Basically, you choose between two options – the dinner costing NIS 220 per person or NIS 270 per person – and sit back and let the feast commence. The waiter will ask if there is anything you don’t eat, then bring you the chef’s selections. (Note: There are some inaccuracies in the English menu, which is not updated as frequently as the Hebrew one; the English menu on the website is even less reliable than the printed one.) The meal commenced with an array of appetizers that filled the table, making it difficult to decide which one to start with. Perhaps the most intriguing visually was the Taizu take on pani puri, two crisp shells encasing fish tartare, alongside a small bowl of cold soup on which floated a purple flower. The fragile savories were meant to be dipped in the cool hot-and-sour broth and popped whole in the mouth, where it exploded in a burst of freshness and flavor.

The “peas cake” was actually cupcake-shaped pea-and-potato croquettes, topped with a tomatococonut chutney. The rissoles were subtly seasoned, while the chutney was the first of many delectably complex condiments and sauces we were to enjoy throughout the evening.

The stuffed paratha was fried flatbread filled with paneer cheese and caramelized onions, served with a small green salad and raita.

The onions unfortunately overwhelmed the soft white paneer, but the combination of a warm sandwich with the only salad of the evening was very welcome. In particular, the unusual raita was an eye-opener, as the yogurt appeared to be perked up with horseradish.



The aloo gobi masala was the only actual curry of the meal: cauliflower, potato and tiny black spinach dumplings in a tomato curry sauce with a scoop of paneer on top. The contrast of the warm curry versus the cool cheese was just one of the special elements contributing to this extraordinary dish, characterized by an amalgam of exotic spices.

Officially, the real thali dinner kicked off when the rice arrived, accompanied by four cooked dishes. Taizu’s rice was unique, cooked in coconut milk squeezed on the premises; even eaten plain, the fluffy grains were worthy of accolades.

The one dish not bathed in a sauce was the baby zucchini stuffed with lamb: the al dente vegetable filled with melt-in-yourmouth lamb studded with crunchy pistachio and macadamia nuts needed nothing extra to be sublime.

The one seafood dish was mussels in cashew sauce (a crab variation was also on the menu).

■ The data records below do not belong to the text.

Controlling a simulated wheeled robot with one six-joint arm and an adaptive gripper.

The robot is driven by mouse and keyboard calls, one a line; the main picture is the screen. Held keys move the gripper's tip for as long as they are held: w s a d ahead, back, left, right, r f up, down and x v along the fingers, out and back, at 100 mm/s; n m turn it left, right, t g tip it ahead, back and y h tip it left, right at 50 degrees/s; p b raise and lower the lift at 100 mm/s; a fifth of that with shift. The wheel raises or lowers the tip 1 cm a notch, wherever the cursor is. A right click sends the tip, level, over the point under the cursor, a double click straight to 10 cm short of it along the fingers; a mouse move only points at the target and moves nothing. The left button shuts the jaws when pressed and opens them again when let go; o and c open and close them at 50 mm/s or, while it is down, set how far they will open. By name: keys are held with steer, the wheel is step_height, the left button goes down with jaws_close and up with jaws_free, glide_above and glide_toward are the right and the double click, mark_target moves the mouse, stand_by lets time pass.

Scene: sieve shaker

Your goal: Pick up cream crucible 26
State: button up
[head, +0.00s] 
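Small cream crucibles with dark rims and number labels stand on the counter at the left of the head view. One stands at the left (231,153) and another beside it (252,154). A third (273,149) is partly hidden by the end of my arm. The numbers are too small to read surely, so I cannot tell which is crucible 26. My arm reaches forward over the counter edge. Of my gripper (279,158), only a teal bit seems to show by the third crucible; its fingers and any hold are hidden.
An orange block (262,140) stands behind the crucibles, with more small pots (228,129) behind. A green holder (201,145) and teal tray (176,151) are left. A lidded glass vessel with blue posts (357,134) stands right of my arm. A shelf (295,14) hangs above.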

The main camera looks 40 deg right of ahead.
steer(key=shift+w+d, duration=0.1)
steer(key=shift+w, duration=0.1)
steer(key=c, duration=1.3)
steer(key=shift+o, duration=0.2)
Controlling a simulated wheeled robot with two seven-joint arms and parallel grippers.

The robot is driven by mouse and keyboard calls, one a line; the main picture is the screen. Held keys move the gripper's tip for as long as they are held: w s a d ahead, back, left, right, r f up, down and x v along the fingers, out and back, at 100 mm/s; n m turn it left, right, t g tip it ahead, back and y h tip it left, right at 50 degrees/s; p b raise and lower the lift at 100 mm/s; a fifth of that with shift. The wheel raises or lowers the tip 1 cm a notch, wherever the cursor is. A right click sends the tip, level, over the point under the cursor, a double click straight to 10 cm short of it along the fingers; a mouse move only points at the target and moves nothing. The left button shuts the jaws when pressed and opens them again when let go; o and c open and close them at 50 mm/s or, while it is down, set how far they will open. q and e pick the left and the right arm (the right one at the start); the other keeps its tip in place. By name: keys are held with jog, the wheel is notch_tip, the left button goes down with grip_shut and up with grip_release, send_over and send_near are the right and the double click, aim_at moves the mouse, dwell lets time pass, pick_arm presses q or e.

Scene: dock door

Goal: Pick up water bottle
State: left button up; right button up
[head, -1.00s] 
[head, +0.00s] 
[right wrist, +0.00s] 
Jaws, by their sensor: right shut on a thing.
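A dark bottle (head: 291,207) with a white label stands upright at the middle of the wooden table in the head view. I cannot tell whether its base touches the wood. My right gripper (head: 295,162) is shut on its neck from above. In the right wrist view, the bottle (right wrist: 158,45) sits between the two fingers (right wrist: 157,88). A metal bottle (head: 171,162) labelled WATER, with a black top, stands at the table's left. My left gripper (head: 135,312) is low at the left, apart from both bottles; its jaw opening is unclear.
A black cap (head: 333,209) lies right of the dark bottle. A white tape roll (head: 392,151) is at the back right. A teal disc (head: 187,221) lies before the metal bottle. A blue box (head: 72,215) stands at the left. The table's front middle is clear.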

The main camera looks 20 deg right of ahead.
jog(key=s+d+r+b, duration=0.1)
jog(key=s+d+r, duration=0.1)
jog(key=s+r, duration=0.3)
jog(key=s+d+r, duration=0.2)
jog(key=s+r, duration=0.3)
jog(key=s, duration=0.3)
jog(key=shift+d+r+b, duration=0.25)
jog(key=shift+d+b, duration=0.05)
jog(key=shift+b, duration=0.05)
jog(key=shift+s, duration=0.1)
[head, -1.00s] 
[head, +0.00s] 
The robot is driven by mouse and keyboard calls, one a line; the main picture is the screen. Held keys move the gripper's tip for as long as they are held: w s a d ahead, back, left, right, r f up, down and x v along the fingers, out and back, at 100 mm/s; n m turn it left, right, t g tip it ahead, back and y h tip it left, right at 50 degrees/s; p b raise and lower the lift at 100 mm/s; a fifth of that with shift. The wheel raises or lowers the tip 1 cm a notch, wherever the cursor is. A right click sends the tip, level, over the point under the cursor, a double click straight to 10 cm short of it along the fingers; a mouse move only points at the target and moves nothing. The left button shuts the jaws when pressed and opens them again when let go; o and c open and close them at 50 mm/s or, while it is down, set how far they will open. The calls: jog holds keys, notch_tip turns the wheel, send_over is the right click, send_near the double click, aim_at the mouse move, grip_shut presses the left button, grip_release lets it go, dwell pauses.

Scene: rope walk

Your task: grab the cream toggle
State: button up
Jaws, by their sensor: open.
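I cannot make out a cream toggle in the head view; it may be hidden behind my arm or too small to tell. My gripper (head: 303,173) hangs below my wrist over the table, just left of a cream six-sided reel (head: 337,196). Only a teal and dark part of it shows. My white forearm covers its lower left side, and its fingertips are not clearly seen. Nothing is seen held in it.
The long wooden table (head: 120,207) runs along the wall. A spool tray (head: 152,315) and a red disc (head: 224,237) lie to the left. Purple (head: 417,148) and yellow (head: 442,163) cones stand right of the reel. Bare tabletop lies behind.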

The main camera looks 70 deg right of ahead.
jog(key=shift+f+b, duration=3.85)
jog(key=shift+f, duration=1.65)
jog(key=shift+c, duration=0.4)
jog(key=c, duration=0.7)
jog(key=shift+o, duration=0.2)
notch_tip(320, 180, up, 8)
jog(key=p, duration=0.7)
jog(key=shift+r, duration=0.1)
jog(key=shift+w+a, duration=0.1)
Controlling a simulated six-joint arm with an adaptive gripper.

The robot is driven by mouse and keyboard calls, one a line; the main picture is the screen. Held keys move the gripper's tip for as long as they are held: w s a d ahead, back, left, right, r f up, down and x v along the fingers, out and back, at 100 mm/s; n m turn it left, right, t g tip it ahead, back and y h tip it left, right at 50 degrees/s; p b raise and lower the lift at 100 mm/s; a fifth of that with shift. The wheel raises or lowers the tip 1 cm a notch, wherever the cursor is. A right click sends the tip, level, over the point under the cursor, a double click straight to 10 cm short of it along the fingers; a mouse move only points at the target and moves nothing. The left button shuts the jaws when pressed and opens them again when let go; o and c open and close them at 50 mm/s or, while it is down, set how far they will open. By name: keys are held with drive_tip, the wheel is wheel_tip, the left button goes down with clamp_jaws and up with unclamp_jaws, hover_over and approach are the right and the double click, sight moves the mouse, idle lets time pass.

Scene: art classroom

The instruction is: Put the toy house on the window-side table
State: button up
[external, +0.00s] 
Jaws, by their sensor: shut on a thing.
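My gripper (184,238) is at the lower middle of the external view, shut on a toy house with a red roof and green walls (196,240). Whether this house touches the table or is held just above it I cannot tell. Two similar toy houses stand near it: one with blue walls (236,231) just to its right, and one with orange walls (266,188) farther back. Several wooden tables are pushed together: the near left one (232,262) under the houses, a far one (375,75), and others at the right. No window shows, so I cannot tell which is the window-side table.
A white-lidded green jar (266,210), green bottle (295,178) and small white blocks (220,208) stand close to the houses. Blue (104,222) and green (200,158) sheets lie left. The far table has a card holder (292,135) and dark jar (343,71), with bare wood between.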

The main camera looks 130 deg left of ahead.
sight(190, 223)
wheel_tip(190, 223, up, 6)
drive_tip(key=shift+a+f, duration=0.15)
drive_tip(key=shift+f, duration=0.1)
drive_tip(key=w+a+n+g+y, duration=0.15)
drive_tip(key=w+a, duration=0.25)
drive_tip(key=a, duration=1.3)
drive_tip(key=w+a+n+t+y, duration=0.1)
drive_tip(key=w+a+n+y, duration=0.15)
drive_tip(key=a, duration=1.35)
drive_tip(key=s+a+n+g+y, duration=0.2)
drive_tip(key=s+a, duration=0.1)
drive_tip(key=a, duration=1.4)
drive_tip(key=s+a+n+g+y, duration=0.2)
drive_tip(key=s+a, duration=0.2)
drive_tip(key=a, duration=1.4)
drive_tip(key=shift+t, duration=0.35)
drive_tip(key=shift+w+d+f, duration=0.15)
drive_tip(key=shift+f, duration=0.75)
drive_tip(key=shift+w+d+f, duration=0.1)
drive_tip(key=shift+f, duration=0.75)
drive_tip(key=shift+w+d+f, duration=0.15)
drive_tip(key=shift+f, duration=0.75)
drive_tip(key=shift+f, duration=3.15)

I’m pretty sure I never saw mussels in India, but that didn’t prevent this dish from being extraordinary, thanks primarily to the rich sauce, which brought both the flesh of the mollusc and the white rice to new levels.

Vindaloo is frequently a fiery challenge; thankfully, Taizu’s beef vindaloo was a slightly muted version, though nonetheless excellent. The tender roast chuck was rendered all the more succulent by the magnificent sauce that left a pleasant lingering warmth in the mouth. Wrapping a dripping morsel of the meat in a paratha with a slice of red onion and a dab of sour cream, and I was on my way to culinary paradise.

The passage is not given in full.